Originally Linux was targeted at only one architecture: the Intel 80386 CPU. Today Linux runs on everything from PalmPilots to Alpha workstations; it is the most widely ported operating system available for PCs. If you write a program to run on Linux, then, for a wide range of machines, that program can be "write once, run anywhere." It’s interesting to look at the decisions that went into the design of Linux, and how the Linux development effort evolved, to see how Linux managed to become something that was not at all part of the original vision.

Linux today has achieved many of the design goals that people originally assumed only a microkernel architecture could achieve. When I began to write the Linux kernel, the conventional wisdom was that you had to use a microkernel-style architecture. However, I am a pragmatic person, and at the time I felt that microkernels (a) were experimental, (b) were obviously more complex, and (c) executed notably slower. Speed matters a lot in a real-world operating system, and I found that many of the tricks researchers were developing to speed microkernel processing could just as easily be applied to traditional kernels to accelerate their execution.

By constructing a general kernel model drawn from elements common to all typical architectures, the Linux kernel gets many of the portability benefits that otherwise require an abstraction layer, without paying the performance penalty paid by microkernels.

By allowing for kernel modules, hardware-specific code can often be confined to a module, keeping the core kernel highly portable. Device drivers are a good example of effective use of kernel modules to keep hardware specifics in the modules. This is a good middle ground between putting all the hardware specifics in the core kernel, which makes for a fast but unportable kernel, and putting all the hardware specifics in user space, which results in a system that is either slow, unstable, or possibly both.

But Linux’s approach to portability has been good for the development community surrounding Linux as well. The decisions that motivate portability also enable a large group to work simultaneously on parts of Linux without the kernel getting beyond my control. The architecture generalizations on which Linux is based give me a frame of reference to check kernel changes against, and provide enough abstraction that I don’t have to keep completely separate forks of the code for separate architectures. So even though a large number of people work on Linux, the core kernel remains something that I can keep track of. And the kernel modules provide an obvious way for various programmers to work independently on parts of the system that should be independent.

I’m sure we made the right decision with Linux to do as little as possible in the kernel space. At this point I don’t envision major updates to the kernel. A successful software project should mature at some point, after which the pace of change within the project typically slows down. There aren’t a lot of major new innovations in store for the kernel. It’s more a question of supporting a wider range of systems than anything else: taking advantage of Linux’s portability to bring it to new systems.

Some particular application areas will continue to drive kernel development. Web serving has always been an interesting problem, because it’s the one real application that is really kernel intensive.
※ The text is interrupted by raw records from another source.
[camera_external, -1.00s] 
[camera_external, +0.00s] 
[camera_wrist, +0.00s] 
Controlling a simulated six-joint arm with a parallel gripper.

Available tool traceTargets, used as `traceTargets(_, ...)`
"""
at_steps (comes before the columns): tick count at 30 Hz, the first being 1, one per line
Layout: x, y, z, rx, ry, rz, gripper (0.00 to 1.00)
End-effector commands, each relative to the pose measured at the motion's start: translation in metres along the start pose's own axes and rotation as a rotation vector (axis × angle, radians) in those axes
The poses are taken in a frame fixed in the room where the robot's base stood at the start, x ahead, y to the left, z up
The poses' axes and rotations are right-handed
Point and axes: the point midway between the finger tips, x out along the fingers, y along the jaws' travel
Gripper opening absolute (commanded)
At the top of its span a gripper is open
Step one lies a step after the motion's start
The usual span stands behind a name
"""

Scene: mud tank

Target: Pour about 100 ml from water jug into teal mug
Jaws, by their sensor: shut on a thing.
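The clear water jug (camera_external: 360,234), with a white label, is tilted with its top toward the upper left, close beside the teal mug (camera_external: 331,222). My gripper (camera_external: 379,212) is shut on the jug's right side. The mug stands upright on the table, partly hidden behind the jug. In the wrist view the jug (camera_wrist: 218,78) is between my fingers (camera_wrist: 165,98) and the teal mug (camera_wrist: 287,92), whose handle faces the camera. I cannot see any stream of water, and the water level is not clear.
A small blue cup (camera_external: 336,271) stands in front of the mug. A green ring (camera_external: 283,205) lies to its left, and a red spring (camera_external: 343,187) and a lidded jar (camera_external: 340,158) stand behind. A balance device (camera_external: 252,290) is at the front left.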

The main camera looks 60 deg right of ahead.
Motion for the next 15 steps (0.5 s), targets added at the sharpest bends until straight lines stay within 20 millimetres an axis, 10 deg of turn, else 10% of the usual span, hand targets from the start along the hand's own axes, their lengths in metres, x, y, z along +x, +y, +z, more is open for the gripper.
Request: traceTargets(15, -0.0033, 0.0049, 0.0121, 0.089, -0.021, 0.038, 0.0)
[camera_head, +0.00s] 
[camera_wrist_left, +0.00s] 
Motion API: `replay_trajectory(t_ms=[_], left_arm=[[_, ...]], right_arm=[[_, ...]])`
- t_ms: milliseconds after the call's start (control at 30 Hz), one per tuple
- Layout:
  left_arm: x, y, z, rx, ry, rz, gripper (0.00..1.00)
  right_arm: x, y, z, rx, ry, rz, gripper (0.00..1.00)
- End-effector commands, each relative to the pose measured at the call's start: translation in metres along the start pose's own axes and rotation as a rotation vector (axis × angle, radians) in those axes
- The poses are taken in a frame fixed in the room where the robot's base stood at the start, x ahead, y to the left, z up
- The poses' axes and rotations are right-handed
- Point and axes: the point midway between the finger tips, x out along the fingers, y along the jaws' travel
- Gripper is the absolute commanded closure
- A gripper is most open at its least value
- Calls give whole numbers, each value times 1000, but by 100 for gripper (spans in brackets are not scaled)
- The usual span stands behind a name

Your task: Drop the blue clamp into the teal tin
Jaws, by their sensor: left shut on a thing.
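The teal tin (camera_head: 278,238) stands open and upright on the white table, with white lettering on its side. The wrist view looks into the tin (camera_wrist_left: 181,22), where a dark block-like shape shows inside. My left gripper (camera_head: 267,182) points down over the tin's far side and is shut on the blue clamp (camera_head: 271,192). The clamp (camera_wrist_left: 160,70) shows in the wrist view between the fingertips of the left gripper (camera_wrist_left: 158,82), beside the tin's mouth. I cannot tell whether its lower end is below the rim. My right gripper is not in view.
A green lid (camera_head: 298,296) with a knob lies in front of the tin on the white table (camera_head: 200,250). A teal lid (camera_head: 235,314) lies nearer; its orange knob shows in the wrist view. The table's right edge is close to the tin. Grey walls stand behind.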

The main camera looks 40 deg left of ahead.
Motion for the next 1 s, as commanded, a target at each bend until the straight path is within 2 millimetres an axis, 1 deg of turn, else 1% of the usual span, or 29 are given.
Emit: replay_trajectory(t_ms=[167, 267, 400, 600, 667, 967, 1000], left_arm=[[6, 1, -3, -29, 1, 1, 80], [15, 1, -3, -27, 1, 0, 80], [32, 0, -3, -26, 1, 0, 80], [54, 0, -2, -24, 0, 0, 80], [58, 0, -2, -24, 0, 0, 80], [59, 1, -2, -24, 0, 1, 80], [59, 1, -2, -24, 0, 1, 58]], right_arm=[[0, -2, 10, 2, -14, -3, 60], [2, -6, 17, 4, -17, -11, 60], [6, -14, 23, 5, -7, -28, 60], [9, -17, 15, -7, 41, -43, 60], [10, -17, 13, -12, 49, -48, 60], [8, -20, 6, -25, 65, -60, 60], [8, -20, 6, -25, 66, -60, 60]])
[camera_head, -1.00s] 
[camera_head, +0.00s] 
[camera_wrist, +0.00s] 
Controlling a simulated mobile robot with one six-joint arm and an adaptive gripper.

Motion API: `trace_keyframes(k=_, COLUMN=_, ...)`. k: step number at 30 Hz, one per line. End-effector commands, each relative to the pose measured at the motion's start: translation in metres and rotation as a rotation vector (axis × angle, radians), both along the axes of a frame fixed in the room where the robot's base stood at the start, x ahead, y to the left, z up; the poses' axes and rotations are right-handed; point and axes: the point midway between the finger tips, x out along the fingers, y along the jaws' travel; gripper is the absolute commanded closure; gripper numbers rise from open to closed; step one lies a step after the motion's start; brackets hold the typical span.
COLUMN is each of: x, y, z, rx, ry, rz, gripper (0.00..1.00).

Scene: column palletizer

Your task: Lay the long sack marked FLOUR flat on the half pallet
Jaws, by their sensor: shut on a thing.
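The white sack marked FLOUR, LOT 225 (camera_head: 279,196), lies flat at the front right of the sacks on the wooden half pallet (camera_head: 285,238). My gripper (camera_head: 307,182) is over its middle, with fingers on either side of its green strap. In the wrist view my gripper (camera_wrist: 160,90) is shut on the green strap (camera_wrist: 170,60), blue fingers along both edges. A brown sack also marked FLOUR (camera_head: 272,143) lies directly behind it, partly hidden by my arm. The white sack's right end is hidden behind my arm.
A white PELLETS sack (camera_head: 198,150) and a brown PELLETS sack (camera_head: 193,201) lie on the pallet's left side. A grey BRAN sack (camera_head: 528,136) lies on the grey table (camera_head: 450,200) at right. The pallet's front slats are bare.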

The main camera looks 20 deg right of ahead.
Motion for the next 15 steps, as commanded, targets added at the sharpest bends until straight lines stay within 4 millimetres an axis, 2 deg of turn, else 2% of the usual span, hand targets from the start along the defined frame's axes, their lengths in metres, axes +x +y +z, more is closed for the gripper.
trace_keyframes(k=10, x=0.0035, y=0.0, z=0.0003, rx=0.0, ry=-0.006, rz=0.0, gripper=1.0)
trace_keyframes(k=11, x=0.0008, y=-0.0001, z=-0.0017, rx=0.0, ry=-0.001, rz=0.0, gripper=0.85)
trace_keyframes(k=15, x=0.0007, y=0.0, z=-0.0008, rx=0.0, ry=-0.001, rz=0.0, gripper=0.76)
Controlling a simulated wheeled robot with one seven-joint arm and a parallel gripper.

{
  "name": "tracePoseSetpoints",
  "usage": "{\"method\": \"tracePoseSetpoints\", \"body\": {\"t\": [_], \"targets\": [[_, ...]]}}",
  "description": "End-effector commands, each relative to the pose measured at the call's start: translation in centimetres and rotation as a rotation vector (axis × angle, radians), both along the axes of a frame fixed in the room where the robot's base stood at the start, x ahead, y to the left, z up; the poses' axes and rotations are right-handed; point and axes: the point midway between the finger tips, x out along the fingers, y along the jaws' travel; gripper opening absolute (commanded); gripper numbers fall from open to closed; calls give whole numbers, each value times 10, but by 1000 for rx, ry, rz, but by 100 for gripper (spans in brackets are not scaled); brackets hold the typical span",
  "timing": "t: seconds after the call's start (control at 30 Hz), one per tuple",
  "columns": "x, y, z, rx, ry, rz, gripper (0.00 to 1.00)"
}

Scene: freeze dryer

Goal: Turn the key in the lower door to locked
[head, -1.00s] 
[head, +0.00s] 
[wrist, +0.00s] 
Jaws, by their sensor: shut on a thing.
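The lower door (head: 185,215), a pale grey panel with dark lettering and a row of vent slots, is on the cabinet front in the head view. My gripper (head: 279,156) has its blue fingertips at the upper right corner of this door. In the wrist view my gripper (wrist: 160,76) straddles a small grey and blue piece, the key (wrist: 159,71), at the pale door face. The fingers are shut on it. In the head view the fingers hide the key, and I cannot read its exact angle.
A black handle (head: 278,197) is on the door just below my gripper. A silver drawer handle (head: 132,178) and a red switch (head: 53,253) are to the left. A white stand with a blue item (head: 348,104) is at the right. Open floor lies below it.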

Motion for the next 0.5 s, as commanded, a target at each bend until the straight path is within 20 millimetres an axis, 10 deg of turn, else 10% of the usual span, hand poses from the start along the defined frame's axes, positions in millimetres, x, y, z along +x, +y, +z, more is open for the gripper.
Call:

In a way, Web serving has been dangerous for me, because I get so much feedback from the community using Linux as a Web serving platform that I could easily end up optimizing only for Web serving. I have to keep in mind that Web serving is an important application but not everything.

I want Linux to be on the cutting edge, and even a bit past the edge, because what’s past the edge today is what’s on your desktop tomorrow. In the near future, areas for development are clustering, Symmetric Multi-Processing (SMP), and embedded systems. But at this point, the most exciting developments for Linux will happen in user space, not kernel space. The changes in the kernel will seem small compared to what’s happening further out in the system. From this perspective, where the Linux kernel will be isn’t as interesting a question as what features will be in Red Hat 17.5 or where Wine (the Windows emulator) is going to be in a few years.


The most exciting developments for Linux will happen in user space, not kernel space. The changes in the kernel will seem small compared to what’s happening further out in the system.


In 15 years, I expect somebody else to come along and say, hey, I can do everything that Linux can do but I can be lean and mean about it because my system won’t have 20 years of baggage holding it back. They’ll say Linux was designed for the 80386 and the new CPUs are doing the really interesting things differently. Let’s drop this old Linux stuff. This is essentially what I did when creating Linux. And in the future, they’ll be able to look at our code, use our interfaces, and provide binary compatibility, and if all that happens I’ll be happy.